> _AIM_: Reproduce each line from the records that holds "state".

> _ROWS_:
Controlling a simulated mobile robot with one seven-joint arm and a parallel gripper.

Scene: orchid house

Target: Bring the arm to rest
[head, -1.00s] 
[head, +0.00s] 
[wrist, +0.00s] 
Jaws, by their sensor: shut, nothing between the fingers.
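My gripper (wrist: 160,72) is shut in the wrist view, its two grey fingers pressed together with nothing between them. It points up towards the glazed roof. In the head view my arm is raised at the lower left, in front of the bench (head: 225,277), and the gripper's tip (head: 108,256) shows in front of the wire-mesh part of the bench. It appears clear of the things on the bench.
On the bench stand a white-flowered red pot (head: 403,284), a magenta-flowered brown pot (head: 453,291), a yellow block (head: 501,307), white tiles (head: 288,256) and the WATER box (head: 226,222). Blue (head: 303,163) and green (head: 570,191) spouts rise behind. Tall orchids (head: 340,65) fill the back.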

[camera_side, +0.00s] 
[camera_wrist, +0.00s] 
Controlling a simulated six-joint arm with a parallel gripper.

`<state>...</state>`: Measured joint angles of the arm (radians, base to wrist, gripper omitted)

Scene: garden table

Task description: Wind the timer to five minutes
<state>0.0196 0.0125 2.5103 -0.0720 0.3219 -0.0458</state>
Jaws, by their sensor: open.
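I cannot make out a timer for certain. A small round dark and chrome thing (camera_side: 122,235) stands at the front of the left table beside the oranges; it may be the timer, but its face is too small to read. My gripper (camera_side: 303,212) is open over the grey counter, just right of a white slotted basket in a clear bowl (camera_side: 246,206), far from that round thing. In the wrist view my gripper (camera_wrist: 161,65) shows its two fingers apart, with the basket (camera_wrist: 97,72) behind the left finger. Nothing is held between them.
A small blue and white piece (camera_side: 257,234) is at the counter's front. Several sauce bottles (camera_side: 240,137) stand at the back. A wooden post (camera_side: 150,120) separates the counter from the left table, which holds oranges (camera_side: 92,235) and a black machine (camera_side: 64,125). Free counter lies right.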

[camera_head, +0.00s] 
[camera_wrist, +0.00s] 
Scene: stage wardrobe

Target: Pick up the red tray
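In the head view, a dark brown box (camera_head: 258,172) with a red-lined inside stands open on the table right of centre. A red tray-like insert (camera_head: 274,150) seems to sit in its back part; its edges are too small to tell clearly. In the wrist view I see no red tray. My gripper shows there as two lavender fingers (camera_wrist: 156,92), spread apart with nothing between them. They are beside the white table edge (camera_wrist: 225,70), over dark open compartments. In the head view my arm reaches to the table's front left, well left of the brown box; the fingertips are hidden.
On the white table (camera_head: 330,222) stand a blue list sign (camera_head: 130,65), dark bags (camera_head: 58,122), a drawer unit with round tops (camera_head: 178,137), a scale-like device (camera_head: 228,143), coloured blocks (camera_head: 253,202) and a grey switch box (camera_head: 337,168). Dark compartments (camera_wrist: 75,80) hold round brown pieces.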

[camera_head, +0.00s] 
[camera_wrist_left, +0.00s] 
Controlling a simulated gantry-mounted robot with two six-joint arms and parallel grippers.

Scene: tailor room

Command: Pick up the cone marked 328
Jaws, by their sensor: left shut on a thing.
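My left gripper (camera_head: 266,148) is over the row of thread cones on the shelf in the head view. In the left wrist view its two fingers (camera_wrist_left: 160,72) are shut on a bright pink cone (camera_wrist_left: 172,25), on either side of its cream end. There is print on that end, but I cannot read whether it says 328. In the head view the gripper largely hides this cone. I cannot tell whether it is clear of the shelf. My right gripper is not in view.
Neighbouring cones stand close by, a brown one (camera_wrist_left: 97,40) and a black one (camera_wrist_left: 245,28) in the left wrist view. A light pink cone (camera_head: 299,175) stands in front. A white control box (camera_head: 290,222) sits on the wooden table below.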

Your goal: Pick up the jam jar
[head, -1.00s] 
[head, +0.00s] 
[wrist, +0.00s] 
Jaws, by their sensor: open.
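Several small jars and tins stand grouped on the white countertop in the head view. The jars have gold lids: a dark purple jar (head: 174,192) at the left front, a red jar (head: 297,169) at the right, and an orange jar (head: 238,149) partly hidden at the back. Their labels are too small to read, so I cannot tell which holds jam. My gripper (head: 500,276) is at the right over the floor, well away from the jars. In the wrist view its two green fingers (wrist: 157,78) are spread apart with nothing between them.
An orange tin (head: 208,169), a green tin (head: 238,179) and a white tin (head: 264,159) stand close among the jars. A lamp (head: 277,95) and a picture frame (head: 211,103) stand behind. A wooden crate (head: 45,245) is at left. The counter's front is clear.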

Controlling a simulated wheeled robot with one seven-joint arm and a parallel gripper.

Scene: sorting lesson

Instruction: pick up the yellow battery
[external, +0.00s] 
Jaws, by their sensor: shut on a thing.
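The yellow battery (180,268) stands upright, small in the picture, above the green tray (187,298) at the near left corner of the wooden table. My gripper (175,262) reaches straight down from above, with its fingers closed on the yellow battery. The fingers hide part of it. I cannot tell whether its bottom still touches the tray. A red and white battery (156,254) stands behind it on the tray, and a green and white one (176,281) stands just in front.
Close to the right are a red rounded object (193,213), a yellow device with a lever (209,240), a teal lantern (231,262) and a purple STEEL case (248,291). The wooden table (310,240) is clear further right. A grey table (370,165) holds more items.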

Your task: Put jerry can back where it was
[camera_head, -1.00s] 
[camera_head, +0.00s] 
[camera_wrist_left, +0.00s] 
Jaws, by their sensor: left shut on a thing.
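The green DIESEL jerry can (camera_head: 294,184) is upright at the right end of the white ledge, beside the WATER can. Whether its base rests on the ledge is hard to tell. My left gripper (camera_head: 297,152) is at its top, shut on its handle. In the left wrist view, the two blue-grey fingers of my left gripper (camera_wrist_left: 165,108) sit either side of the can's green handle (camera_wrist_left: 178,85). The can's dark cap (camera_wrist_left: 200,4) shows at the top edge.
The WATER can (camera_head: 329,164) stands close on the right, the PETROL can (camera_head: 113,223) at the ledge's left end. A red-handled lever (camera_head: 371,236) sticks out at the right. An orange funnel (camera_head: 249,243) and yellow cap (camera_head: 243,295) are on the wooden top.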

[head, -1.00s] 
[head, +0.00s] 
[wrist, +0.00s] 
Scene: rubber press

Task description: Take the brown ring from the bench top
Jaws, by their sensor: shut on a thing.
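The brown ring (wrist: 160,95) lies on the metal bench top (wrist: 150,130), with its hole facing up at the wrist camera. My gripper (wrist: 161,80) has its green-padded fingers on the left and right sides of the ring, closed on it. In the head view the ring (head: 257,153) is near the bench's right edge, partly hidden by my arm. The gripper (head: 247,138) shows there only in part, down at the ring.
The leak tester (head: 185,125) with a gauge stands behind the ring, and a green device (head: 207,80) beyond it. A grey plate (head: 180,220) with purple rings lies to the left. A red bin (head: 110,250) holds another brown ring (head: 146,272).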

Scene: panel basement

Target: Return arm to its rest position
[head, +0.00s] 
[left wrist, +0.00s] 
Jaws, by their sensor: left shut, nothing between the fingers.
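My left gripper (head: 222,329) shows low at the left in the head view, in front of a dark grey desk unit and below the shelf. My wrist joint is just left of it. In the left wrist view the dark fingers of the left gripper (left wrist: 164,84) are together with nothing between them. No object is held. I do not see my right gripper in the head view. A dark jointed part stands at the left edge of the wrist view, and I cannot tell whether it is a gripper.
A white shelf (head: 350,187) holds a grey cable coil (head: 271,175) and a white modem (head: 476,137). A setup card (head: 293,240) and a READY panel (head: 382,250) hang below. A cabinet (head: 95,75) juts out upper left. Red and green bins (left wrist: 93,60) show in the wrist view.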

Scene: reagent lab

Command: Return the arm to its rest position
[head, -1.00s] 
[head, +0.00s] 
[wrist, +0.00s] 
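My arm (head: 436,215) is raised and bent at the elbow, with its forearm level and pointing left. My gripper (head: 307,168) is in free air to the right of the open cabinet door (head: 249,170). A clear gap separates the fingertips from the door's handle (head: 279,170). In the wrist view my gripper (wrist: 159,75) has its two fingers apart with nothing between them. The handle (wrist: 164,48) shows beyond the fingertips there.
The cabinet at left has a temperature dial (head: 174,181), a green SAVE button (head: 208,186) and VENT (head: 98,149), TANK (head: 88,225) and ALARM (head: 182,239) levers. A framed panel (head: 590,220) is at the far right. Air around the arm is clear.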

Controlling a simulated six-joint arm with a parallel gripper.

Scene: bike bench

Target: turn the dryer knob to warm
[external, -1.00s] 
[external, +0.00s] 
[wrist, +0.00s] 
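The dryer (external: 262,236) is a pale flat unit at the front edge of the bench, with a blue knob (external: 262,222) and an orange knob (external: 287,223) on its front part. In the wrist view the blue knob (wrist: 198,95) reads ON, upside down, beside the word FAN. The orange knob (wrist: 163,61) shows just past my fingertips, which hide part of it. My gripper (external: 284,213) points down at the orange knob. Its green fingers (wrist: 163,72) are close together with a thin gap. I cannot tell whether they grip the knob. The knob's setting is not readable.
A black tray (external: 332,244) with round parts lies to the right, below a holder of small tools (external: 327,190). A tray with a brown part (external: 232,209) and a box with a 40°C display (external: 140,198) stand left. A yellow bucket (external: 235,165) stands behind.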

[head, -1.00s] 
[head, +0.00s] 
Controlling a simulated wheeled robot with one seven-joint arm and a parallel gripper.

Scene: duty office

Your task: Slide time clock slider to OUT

> _RESPONSE BELOW_:
`<state>...</state>`: Measured joint angles of the arm (radians, base to wrist, gripper omitted)
<state>0.0196 0.0125 2.5103 -0.0720 0.3219 -0.0458</state>

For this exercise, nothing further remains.